On the Hard Line in a Woman’s Face
September 5, 2012
PENNY writes:
Frances Parkinson Keyes, who died in 1970, was a popular author in the early 20th century. I confess I’ve never read anything by her myself, but I’ve seen her books for years – first in the library and then in used bookstores.
This past weekend I picked up a copy of her Senator Marlowe’s Daughter (c.1933). Have yet to read it, but the plot seems to be that Faith Marlowe, only daughter of a New England senator, leaves America for Europe and has some kind of unhappy romance there. What really interested me while flipping through it, was this passage from the end. (Yes, I am one of those terrible people who read the ends of books before buying them – though not mysteries, that wouldn’t be fair):
“You mustn’t forget that a woman who cheats nature, pays the penalty for it. No matter how much she gains in other ways – and you’ve gained a great deal – she loses something too: Gentleness. Sweetness. Bloom. Fecundity. Almost everything we mean when we say femininity. She grows hard or she grows bitter; she grows defensive or she grows aggressive. I haven’t seen you, Faith, in ten years, but I know how much you’ve changed. I know you’re beautiful, and still I know that – I wouldn’t want to paint you now if I could. Not because you’re older – you ought to be magnificent in maturity! But because you press your lips together in a hard line, because the outline of your face is sharper, because the softness has gone from your eyes….I want the Eve and the Lorelei I painted back again – and the Mary – and the Faith too!”
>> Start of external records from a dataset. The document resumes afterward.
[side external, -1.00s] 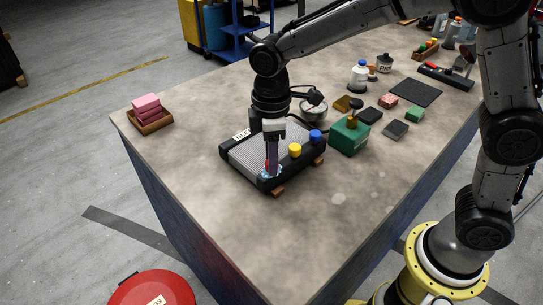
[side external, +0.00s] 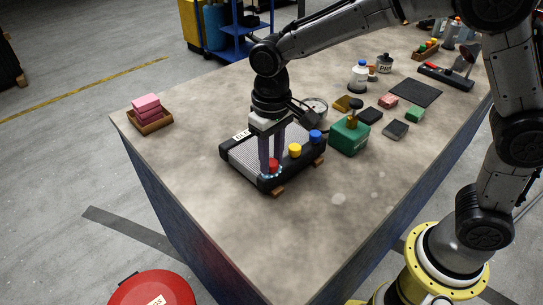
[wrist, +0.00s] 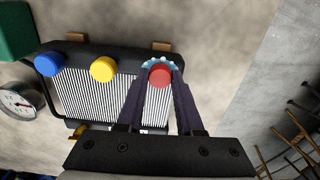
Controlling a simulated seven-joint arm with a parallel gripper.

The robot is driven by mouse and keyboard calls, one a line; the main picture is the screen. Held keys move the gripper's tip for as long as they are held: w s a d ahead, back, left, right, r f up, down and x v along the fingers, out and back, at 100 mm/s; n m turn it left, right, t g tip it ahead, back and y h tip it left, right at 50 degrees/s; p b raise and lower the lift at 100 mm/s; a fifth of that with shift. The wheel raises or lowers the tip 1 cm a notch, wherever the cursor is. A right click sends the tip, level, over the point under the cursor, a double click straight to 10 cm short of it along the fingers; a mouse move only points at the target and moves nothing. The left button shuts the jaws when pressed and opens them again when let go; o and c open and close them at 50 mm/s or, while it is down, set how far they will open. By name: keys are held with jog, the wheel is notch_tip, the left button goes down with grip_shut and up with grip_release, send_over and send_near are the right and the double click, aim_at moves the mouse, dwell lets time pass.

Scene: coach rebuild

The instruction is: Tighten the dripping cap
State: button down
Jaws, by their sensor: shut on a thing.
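The radiator (side external: 262,150) lies flat on the bench with a ribbed grey core and a black end tank. Three caps sit along the tank: red (side external: 273,164), yellow (side external: 295,150) and blue (side external: 316,136). In the wrist view the blue cap (wrist: 50,64) is left, the yellow cap (wrist: 103,69) is in the middle and the red cap (wrist: 160,74) is right. Pale blue drops (wrist: 158,62) ring the base of the red cap. My gripper (side external: 271,166) points down, shut on the red cap, with one finger on each side of it.
A green box (side external: 349,136) stands close beside the blue-cap end. A round gauge (side external: 315,106) is behind the radiator. A tray of pink blocks (side external: 150,121) is at the far left. The bench in front of the radiator is clear.

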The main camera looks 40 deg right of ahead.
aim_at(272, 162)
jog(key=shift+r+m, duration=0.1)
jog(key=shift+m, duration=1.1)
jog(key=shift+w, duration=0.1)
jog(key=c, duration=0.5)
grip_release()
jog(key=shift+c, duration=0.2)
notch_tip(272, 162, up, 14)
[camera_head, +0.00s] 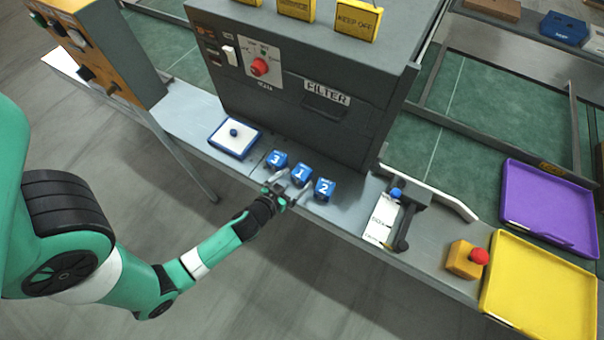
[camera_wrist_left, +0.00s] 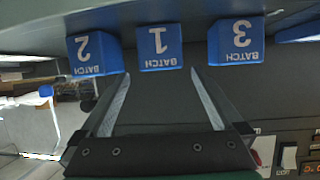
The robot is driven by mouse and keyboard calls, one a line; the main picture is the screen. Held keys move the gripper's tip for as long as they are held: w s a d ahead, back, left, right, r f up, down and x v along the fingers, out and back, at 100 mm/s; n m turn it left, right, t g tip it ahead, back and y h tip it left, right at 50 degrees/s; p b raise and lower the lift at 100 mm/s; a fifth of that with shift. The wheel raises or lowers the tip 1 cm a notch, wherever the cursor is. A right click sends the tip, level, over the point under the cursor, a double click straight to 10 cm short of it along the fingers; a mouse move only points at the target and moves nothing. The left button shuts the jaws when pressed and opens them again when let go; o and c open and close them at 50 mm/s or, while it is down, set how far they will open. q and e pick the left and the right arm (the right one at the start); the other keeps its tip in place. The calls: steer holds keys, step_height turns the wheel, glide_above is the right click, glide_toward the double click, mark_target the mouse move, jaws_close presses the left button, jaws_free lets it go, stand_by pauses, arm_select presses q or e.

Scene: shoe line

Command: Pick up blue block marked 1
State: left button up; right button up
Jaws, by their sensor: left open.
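The blue block marked 1 (camera_head: 301,174) stands on the grey ledge, in the middle of a row of blue blocks. The block marked 3 (camera_head: 276,159) is to its left and the block marked 2 (camera_head: 324,189) to its right. My left gripper (camera_head: 293,183) is open and empty, just in front of block 1. In the left wrist view the picture is upside down; block 1 (camera_wrist_left: 160,48) appears beyond and between the two fingertips (camera_wrist_left: 160,74). Block 2 (camera_wrist_left: 95,54) is at left there and block 3 (camera_wrist_left: 236,41) at right. My right gripper is not in view.
A dark machine labelled FILTER (camera_head: 327,93) rises close behind the blocks. A white pad with blue rim (camera_head: 234,138) lies to their left. A labelled fixture (camera_head: 383,219), a red-button box (camera_head: 464,260), a yellow tray (camera_head: 540,290) and a purple tray (camera_head: 550,207) are to the right.

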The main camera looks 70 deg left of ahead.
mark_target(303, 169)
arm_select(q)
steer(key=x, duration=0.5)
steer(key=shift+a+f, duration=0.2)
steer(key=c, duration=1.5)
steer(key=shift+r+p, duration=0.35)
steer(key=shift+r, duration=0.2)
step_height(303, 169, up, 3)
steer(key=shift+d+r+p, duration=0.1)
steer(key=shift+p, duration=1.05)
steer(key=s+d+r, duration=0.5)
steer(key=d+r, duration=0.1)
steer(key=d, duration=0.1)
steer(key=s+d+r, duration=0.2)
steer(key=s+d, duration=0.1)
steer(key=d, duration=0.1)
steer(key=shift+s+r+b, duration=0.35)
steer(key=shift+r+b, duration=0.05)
This just seemed in line with so much of what you write, that I thought you might enjoy it if you weren’t already familiar with it.
Laura writes:
Thank you. I have never read any of Keyes’ novels. However, I have to laugh at this from the Wikipedia entry about her:
Keyes strongly believed in the virtue of chastity and furthermore believed that it was extremely important for a woman to be a virgin on her wedding night. Her morality of courtship and marriage will seem strange and impractical to many contemporary readers, especially young ones. However, Keyes wrote with great sensitivity about the lives of people trapped in the conventional morality she advocated: women (and men!) trapped in loveless marriages, people unfairly stigmatized by their peers, those who struggle with temptation (successfully and unsuccessfully), young men and women suffocated by the Victorian-era rules of courtship, and, above all, those whose lives were complicated by the fact that they had been born out of wedlock. [emphases added]
What a put-down of everything she believed in.
George writes:
If any of your readers are interested her books, “The Old Gray Homestead” is available in the public domain at Project Gutenberg in several ebook formats.
Joseph L. Ebbecke writes:
I read several of Mrs Keyes’s historical novels as a teenager. A very good one is The Chessplayers, based on the life of the American chess champion and Confederate secret agent Paul Morphy. Chess buffs and fans of 19th century New Orleans will love it.